Say Anything… – Video Magazine

How to Succeed in Hollywood by Saying Anything

Cameron Crowe began toiling in the trenches of rock journalism at 15 with an impromptu assignment from a Rolling Stone editor he met at a concert. “It was dark,” recalls Crowe, now 31. “He didn’t know how old I was until afterwards.” By 16, the San Diego native had joined the magazine’s staff. At 22, he posed as a high school student to research Fast Times at Ridgemont High, a best-selling novel that became a genre-bending teen film in 1982. “Everybody acted like it was this big home movie.

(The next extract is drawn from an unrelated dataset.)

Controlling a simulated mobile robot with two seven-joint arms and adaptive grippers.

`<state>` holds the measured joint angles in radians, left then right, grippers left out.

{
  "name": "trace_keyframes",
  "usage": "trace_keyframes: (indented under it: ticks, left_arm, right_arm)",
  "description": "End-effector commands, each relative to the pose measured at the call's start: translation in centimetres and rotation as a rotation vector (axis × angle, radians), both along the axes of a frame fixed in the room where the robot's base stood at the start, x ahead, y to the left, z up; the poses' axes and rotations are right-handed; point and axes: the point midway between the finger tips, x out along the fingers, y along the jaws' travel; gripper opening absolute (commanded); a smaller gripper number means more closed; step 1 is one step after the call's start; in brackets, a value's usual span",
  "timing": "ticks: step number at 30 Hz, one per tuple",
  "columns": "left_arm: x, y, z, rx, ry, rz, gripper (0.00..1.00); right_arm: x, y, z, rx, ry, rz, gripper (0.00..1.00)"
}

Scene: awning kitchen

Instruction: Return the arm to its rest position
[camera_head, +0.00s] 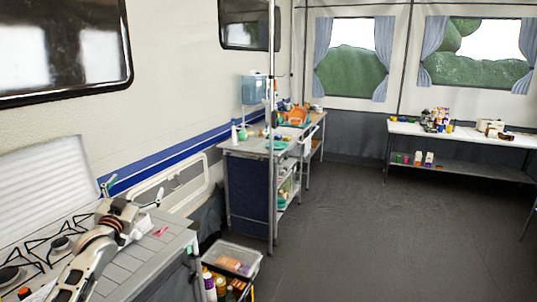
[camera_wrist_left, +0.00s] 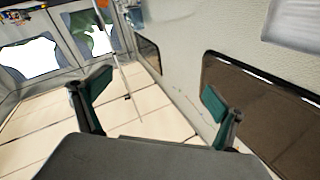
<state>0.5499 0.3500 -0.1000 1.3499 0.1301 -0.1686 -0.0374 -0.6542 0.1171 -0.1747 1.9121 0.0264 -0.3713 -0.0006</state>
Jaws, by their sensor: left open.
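My left arm comes in from the lower left in the head view, over a grey counter (camera_head: 141,262) with a black stove grate (camera_head: 38,248). My left gripper (camera_head: 132,188) is at the arm's far end, beside the camper wall. In the left wrist view the left gripper (camera_wrist_left: 155,100) has its two green-padded fingers spread wide, with nothing between them. My right gripper is in neither view.
A small pink object (camera_head: 160,232) lies on the counter. A clear bin (camera_head: 232,258) and bottles (camera_head: 209,284) stand right of it. A cluttered cart (camera_head: 250,190) stands further back, a white table (camera_head: 465,136) at the far right. The dark floor (camera_head: 370,230) between is clear.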

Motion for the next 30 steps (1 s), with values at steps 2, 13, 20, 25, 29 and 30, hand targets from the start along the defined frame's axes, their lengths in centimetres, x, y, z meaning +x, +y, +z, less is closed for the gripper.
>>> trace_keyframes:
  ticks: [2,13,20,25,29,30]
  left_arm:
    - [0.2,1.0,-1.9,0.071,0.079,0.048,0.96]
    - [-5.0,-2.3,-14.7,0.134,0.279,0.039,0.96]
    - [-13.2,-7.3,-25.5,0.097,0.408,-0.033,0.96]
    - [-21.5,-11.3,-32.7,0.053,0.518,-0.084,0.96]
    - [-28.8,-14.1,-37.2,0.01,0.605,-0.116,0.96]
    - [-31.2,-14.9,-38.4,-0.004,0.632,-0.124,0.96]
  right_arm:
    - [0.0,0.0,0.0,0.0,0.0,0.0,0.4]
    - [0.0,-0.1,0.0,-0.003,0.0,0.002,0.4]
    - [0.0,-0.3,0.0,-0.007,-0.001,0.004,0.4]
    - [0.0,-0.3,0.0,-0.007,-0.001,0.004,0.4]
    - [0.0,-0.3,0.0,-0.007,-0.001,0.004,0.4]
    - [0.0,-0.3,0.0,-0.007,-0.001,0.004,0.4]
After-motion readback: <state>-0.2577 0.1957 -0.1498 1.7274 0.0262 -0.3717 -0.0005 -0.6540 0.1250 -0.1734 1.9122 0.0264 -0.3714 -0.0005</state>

The first director they sent it to was David Lynch, who was looking for something to do after Eraserhead,” Crowe recalls with mordant glee.

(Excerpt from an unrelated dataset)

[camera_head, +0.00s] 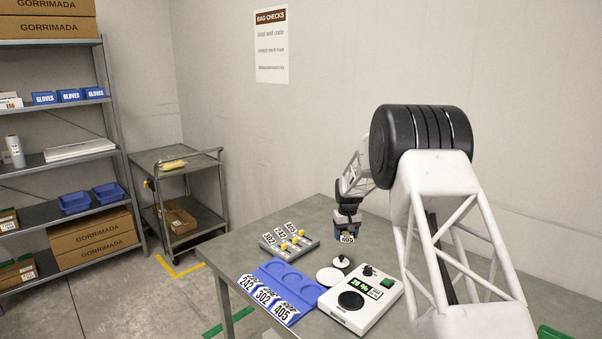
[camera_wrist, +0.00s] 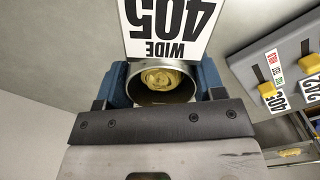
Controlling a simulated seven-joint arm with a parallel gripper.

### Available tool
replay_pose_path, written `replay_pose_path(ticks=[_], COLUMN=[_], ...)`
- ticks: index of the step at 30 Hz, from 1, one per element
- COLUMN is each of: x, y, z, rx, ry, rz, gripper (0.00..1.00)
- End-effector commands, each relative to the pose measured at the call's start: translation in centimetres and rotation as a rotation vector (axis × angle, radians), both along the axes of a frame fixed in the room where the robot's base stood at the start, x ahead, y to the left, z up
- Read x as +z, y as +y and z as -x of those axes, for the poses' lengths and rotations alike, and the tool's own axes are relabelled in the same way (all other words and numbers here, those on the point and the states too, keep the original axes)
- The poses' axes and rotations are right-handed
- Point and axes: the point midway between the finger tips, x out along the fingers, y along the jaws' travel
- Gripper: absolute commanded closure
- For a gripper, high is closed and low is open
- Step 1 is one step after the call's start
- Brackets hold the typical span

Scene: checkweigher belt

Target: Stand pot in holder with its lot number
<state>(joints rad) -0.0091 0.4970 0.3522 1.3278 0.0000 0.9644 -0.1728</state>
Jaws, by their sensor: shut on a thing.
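My gripper (camera_head: 347,222) is shut on a small metal pot (camera_head: 347,237) with a white label reading 405. In the wrist view the open pot (camera_wrist: 185,88) sits between blue fingers, with something yellowish inside. Its label (camera_wrist: 168,25) reads 405 WIDE. The blue holder (camera_head: 262,274) lies on the table to the left and nearer the front. It has round recesses that look empty and front labels 242, 302 and 405, from left to right. I cannot tell how far the pot is above the table.
A grey block (camera_head: 302,248) with yellow knobs and tags 302, 242 and 405 stands behind the holder. A white scale (camera_head: 343,314) with a lit display is right of the holder. A white lid-like disc (camera_head: 330,277) with a black knob lies between pot and scale.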

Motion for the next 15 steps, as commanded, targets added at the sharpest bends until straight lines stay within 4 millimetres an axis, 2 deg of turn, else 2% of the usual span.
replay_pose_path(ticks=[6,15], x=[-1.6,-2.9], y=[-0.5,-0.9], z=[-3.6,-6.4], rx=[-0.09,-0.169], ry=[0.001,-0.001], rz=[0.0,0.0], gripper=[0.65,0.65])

More recently, the screenwriter proved his versatility by directing Say Anything…, a well-observed tale of mismatched teens in love, starring John Cusack and Ione Skye. Crowe developed the film – now coming to video – with executive producer James Brooks (Broadcast News, Terms of Endearment). The duo decided that if the two directors they had in mind turned them down Crowe would take a shot. “If it was going to be a first-timer, we figured it might as well be me,: says the neophyte.

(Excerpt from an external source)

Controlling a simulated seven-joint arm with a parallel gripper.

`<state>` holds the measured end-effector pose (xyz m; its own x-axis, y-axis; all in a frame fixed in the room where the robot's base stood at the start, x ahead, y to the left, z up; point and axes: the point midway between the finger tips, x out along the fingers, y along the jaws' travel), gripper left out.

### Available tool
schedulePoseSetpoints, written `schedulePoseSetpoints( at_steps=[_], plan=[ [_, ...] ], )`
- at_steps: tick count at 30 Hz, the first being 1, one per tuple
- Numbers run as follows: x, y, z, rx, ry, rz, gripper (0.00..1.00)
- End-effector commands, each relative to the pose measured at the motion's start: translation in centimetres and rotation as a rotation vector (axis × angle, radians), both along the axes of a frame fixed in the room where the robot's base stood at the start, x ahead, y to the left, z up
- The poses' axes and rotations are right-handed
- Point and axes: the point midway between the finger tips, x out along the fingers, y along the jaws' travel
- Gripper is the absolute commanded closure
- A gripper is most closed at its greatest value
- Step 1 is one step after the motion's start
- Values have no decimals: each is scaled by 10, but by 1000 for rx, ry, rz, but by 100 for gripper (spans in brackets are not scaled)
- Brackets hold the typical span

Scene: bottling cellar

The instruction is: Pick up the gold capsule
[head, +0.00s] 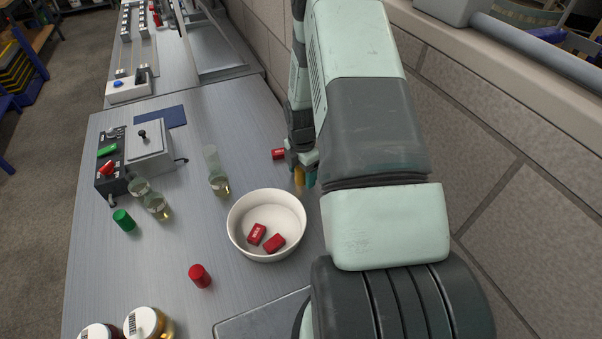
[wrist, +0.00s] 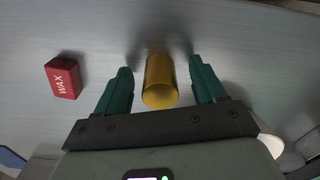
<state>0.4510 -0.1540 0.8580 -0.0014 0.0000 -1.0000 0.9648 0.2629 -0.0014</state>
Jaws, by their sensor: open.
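The gold capsule (wrist: 160,82) lies on the grey table between the two green fingers of my gripper (wrist: 161,88) in the wrist view. The fingers are open, with a gap on each side of the capsule. In the head view the gold capsule (head: 299,177) shows only in part beside my gripper (head: 304,178), which is low over the table near the wall. My arm hides much of that area.
A red wax block (wrist: 63,77) lies left of my gripper in the wrist view. A white bowl (head: 236,222) with two red blocks stands close by. Small bottles (head: 218,182), a red capsule (head: 200,276) and a green capsule (head: 124,220) stand farther left. A brick wall (head: 480,140) bounds the right.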

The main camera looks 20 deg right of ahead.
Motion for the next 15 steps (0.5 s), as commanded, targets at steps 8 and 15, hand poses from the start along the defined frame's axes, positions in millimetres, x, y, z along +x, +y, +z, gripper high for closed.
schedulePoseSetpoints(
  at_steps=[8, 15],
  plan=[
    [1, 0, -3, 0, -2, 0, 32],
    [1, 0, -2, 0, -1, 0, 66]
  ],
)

“Directing a movie is probably the scariest experience you can have, especially if one of your favorite things is laughing at authority figures. One day you look around and you are the authority figure,” he smiles.

Now working on a script (Singles) about adult dating rituals, Crowe is a bit defensive about the typecasting potential of Say Anything’s teen milieu. “The idea was to create a father/daughter story with psychologically challenging relationship. I knew the characters were going to be young, but I wouldn’t have done if the idea was to do a ‘really cool teen movie.’

“My original goal was to write for my own age group. I was young enough when I started out with Rolling Stone, then it got tipped a little bit on Fast Times, and then the balance tipped a little more in writing Say Anything.” But, he adds teasingly, “It is the last thing I’m going to write where anyone wears a cap and gown.”